→ **WHAT NEEDS TO BE DONE**
Beginning with the line that contains "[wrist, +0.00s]", reproduce the remaining lines of the material exactly, up to and including the last one, but no pictures.

>> START GIVEN RECORDS

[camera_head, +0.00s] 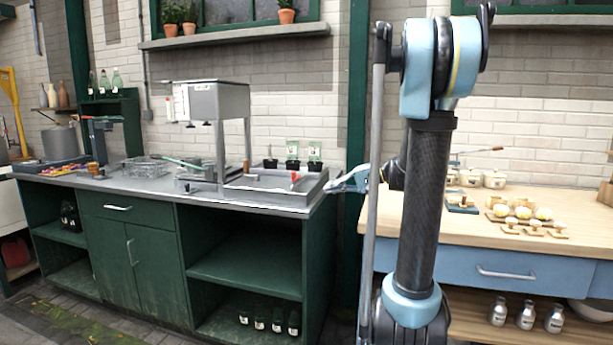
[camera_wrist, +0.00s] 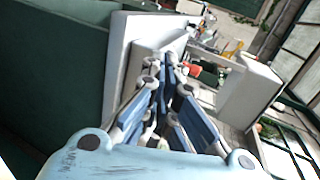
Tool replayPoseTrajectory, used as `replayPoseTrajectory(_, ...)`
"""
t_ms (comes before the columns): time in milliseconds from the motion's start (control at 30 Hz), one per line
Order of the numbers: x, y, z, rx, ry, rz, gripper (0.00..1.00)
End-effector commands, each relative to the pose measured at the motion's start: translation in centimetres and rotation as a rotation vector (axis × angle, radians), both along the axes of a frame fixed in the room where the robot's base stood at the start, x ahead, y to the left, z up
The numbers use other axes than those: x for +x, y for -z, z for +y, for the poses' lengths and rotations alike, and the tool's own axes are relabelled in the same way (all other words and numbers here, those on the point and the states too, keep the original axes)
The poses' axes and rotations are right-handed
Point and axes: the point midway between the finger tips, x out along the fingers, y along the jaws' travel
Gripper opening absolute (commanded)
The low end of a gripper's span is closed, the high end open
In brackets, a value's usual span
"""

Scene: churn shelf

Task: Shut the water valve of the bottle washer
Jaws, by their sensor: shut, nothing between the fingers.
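The bottle washer looks to be the grey-white box on legs (camera_head: 210,100) over the steel counter, though I cannot be sure. A small red part (camera_head: 294,177), possibly the valve handle, stands at the shallow grey tray (camera_head: 265,198) on the counter's right end. My gripper (camera_head: 350,181) is just right of that tray's end, apart from it, and points left. In the wrist view my gripper (camera_wrist: 176,74) is shut and empty, and a red part (camera_wrist: 191,69) shows just beyond the fingertips. The valve's position cannot be made out.
Potted seedlings (camera_head: 292,156) stand behind the tray. A green post (camera_head: 357,90) rises behind my gripper. The wooden bench (camera_head: 560,240) at right carries jars and small wooden pieces. The green cabinet (camera_head: 150,260) fills the space below the counter.

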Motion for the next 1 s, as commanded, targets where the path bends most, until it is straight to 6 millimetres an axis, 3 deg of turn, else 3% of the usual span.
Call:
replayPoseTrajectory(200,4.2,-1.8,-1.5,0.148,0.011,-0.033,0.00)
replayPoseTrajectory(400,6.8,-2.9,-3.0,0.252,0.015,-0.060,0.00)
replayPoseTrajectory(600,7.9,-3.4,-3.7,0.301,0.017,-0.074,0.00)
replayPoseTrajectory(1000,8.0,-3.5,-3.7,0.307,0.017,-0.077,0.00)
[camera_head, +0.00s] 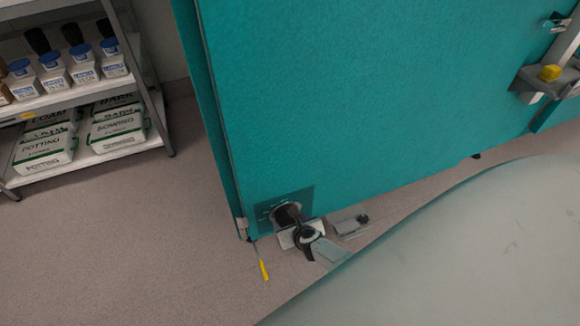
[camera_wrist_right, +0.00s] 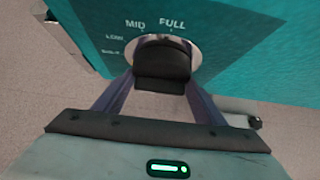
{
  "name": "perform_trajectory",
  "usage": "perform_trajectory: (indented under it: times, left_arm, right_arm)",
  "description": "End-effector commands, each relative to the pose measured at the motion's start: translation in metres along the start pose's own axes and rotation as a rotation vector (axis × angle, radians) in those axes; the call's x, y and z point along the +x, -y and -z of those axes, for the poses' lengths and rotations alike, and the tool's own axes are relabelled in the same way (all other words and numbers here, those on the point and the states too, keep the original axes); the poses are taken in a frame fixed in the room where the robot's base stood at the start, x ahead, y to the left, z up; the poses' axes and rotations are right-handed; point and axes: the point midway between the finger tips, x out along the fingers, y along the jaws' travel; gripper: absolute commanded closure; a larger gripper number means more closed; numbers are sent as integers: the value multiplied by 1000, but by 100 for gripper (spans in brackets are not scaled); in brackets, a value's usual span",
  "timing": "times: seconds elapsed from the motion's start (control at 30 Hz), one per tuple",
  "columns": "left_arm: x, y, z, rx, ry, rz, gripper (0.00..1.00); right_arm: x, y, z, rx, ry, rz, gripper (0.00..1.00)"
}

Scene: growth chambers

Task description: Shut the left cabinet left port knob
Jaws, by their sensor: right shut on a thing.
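The teal cabinet (camera_head: 370,90) fills the middle of the head view. A dark port knob (camera_head: 288,213) sits on a round plate low on its face, near the left edge. In the right wrist view the dark knob (camera_wrist_right: 162,65) is close up, with the marks LOW, MID and FULL around its dial and a blurred mark below LOW. My right gripper (camera_head: 297,222) is shut on the knob, a finger on each side in the wrist view. I cannot tell which mark the knob points to. My left gripper is in neither view.
A shelf rack (camera_head: 160,85) with blue-capped bottles (camera_head: 84,72) and bagged soil (camera_head: 118,128) stands at the left. A yellow-ended tool (camera_head: 264,270) hangs or lies below the cabinet's lower left corner. A grey fitting with a yellow knob (camera_head: 550,72) is at the right. Floor at left is clear.

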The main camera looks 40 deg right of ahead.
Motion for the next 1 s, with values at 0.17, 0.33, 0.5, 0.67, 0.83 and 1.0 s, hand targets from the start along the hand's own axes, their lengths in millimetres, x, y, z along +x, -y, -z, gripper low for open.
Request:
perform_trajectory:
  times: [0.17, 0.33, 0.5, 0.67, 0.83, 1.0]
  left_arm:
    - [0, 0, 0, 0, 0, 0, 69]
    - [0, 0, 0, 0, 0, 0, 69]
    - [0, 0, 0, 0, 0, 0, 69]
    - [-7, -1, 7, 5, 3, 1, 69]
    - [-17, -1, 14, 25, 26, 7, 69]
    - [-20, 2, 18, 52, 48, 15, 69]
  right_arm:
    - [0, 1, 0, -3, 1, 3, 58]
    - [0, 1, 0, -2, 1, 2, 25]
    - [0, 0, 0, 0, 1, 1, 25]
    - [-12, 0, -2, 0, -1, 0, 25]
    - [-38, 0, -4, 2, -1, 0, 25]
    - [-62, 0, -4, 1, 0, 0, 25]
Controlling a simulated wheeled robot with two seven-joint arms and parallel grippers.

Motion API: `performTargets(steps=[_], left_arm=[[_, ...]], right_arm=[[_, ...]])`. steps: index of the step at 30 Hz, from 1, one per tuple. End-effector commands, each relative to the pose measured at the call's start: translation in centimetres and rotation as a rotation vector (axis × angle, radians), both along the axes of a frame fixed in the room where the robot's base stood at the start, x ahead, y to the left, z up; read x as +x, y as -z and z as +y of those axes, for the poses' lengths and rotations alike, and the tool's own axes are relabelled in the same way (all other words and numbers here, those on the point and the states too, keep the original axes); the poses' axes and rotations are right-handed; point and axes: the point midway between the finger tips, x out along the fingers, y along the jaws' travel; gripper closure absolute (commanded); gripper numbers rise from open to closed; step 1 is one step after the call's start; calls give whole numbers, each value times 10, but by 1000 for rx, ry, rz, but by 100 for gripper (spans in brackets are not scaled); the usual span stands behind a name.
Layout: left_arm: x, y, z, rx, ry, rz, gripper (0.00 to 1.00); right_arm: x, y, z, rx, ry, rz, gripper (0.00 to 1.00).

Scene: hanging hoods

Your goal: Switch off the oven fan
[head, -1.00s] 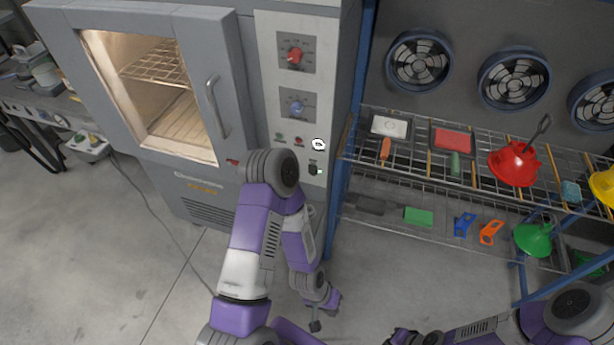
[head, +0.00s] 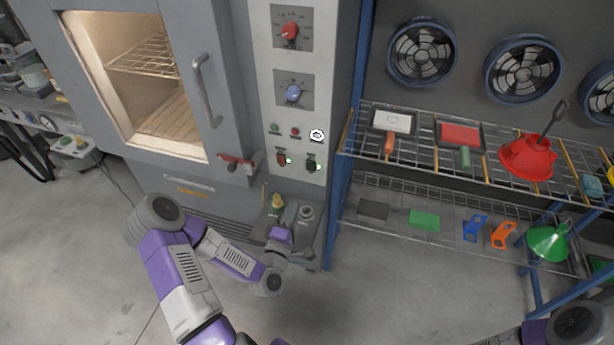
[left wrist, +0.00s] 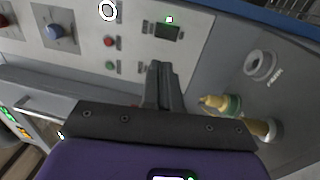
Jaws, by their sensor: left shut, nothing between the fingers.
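The oven's control panel (head: 300,110) carries two dark rocker switches low down. The left switch (head: 282,160) and the right switch (head: 311,164) each have a lit green lamp. A white round mark (head: 317,136) sits above the right switch. The switch labels are too small to read. My left gripper (head: 284,226) is shut and empty, below the switches and apart from them. In the left wrist view its fingers (left wrist: 162,85) point at the panel and overlap the left switch, hiding most of it; the right switch (left wrist: 165,31) shows beyond them. My right gripper is out of view.
Red (head: 290,30) and blue (head: 293,93) knobs sit above small green and red buttons. A brass valve (head: 277,203) and grey port (head: 306,212) sit below the panel. A red latch (head: 236,160) is left. A blue-framed wire rack (head: 350,150) stands right.

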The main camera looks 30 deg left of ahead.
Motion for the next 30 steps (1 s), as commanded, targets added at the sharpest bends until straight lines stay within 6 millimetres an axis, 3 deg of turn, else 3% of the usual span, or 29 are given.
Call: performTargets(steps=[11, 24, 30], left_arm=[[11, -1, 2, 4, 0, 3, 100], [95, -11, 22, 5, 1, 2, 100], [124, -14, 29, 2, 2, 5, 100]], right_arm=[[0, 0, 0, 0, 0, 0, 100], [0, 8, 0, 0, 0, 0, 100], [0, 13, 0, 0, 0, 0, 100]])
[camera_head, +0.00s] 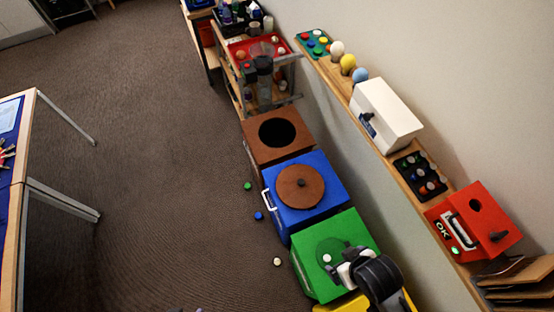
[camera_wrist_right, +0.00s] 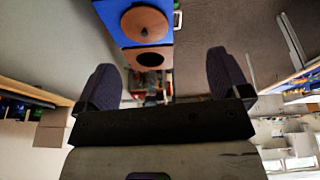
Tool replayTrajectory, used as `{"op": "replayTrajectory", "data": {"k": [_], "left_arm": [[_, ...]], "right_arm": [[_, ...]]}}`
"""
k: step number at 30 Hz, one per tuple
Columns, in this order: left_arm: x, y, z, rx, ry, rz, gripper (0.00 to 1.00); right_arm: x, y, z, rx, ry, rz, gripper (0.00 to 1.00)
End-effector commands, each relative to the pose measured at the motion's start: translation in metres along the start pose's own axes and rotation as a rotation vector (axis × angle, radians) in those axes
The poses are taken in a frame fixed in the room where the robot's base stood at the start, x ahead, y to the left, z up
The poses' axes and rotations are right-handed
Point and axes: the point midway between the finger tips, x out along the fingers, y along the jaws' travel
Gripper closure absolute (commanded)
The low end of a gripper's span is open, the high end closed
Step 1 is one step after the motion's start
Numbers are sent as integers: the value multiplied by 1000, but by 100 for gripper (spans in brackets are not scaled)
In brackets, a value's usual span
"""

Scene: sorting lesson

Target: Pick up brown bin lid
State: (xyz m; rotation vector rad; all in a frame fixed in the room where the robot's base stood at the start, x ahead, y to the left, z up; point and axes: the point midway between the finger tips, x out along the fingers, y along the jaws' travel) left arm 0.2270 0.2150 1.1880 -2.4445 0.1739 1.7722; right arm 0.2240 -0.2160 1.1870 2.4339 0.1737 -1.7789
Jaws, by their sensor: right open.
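The brown bin lid (camera_head: 300,186) is a round brown disc with a small dark knob. It lies on top of the blue bin (camera_head: 330,178). In the right wrist view the lid (camera_wrist_right: 145,24) is near the top, ahead of the fingers. The brown bin (camera_head: 253,145) stands beyond the blue bin with its round hole uncovered; it also shows in the right wrist view (camera_wrist_right: 128,57). My right gripper (camera_head: 345,268) is over the green bin, apart from the brown lid. In the right wrist view its fingers (camera_wrist_right: 162,82) are wide apart with nothing between them. My left gripper is not in view.
The green bin (camera_head: 355,228) has a green lid under my right gripper. A shelf with a white box (camera_head: 387,115) and a red box (camera_head: 477,215) runs along the wall. Small balls lie on the floor left of the bins. The floor there (camera_head: 170,200) is mostly clear.

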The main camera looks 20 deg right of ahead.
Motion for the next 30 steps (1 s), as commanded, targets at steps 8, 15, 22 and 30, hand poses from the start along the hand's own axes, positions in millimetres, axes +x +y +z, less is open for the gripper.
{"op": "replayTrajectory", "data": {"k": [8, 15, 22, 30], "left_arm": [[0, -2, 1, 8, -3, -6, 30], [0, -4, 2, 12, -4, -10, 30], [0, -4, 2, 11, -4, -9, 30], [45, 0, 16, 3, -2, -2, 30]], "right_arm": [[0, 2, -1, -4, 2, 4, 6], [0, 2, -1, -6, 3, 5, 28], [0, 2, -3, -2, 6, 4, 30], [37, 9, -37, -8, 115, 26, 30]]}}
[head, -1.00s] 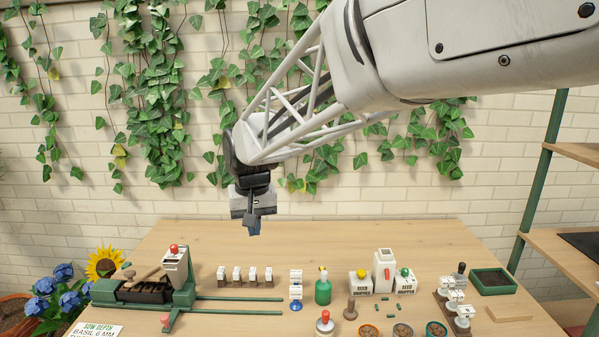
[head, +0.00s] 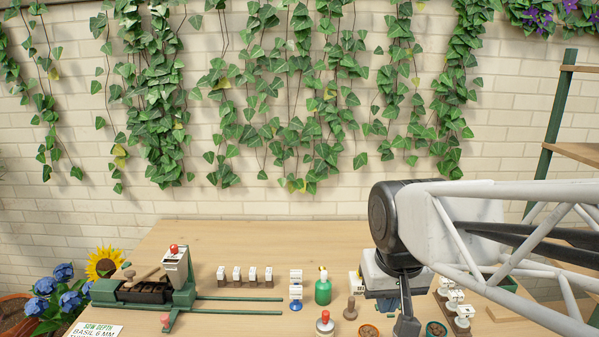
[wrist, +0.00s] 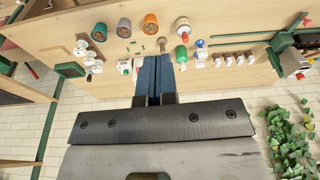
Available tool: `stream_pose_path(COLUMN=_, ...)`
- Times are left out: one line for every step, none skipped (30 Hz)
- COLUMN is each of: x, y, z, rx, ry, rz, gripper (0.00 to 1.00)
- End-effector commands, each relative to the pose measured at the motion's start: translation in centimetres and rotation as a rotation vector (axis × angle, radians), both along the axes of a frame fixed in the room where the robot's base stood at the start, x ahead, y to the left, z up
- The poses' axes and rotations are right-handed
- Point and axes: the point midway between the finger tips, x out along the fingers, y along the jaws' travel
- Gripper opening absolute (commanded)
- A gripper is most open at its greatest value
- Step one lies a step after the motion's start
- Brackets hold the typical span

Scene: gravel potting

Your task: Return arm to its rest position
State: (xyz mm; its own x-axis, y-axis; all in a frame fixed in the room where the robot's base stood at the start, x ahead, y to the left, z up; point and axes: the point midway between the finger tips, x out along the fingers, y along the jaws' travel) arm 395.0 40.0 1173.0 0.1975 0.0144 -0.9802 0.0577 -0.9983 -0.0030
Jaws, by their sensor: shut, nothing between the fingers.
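My gripper (head: 406,328) is over the right part of the wooden table (head: 330,235) in the head view, low in the picture, in front of the things behind it. Its blue-grey fingers (wrist: 154,60) are pressed together in the wrist view, with nothing between them. My forearm comes in from the right edge and hides the seed dropper boxes, part of a pot and part of the green tray. I cannot tell the exact height of the gripper above the table.
A green press-like fixture (head: 184,285) with rails stands at left. A row of small white blocks (head: 252,272), a green bottle (head: 323,290) and a red-topped stamp (head: 325,322) stand mid-table. Small pots (wrist: 124,28) and white-capped pieces (head: 462,312) are at right. The back strip is clear.

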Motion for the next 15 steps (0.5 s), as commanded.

>> END GIVEN RECORDS

→ **RESPONSE FOR THIS EXERCISE**
[wrist, +0.00s] 
Available tool: `stream_pose_path(COLUMN=_, ...)`
- Times are left out: one line for every step, none skipped (30 Hz)
- COLUMN is each of: x, y, z, rx, ry, rz, gripper (0.00 to 1.00)
- End-effector commands, each relative to the pose measured at the motion's start: translation in centimetres and rotation as a rotation vector (axis × angle, radians), both along the axes of a frame fixed in the room where the robot's base stood at the start, x ahead, y to the left, z up
- The poses' axes and rotations are right-handed
- Point and axes: the point midway between the finger tips, x out along the fingers, y along the jaws' travel
- Gripper opening absolute (commanded)
- A gripper is most open at its greatest value
- Step one lies a step after the motion's start
- Brackets hold the typical span

Scene: gravel potting

Your task: Return arm to its rest position
State: (xyz mm; its own x-axis, y-axis; all in a frame fixed in the room where the robot's base stood at the start, x ahead, y to the left, z up; point and axes: the point midway between the finger tips, x out along the fingers, y along the jaws' travel) arm 395.0 40.0 1173.0 0.1975 0.0144 -0.9802 0.0577 -0.9983 -0.0030
Jaws, by their sensor: shut, nothing between the fingers.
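My gripper (head: 406,328) is over the right part of the wooden table (head: 330,235) in the head view, low in the picture, in front of the things behind it. Its blue-grey fingers (wrist: 154,60) are pressed together in the wrist view, with nothing between them. My forearm comes in from the right edge and hides the seed dropper boxes, part of a pot and part of the green tray. I cannot tell the exact height of the gripper above the table.
A green press-like fixture (head: 184,285) with rails stands at left. A row of small white blocks (head: 252,272), a green bottle (head: 323,290) and a red-topped stamp (head: 325,322) stand mid-table. Small pots (wrist: 124,28) and white-capped pieces (head: 462,312) are at right. The back strip is clear.

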Motion for the next 15 steps (0.5 s), as commanded.

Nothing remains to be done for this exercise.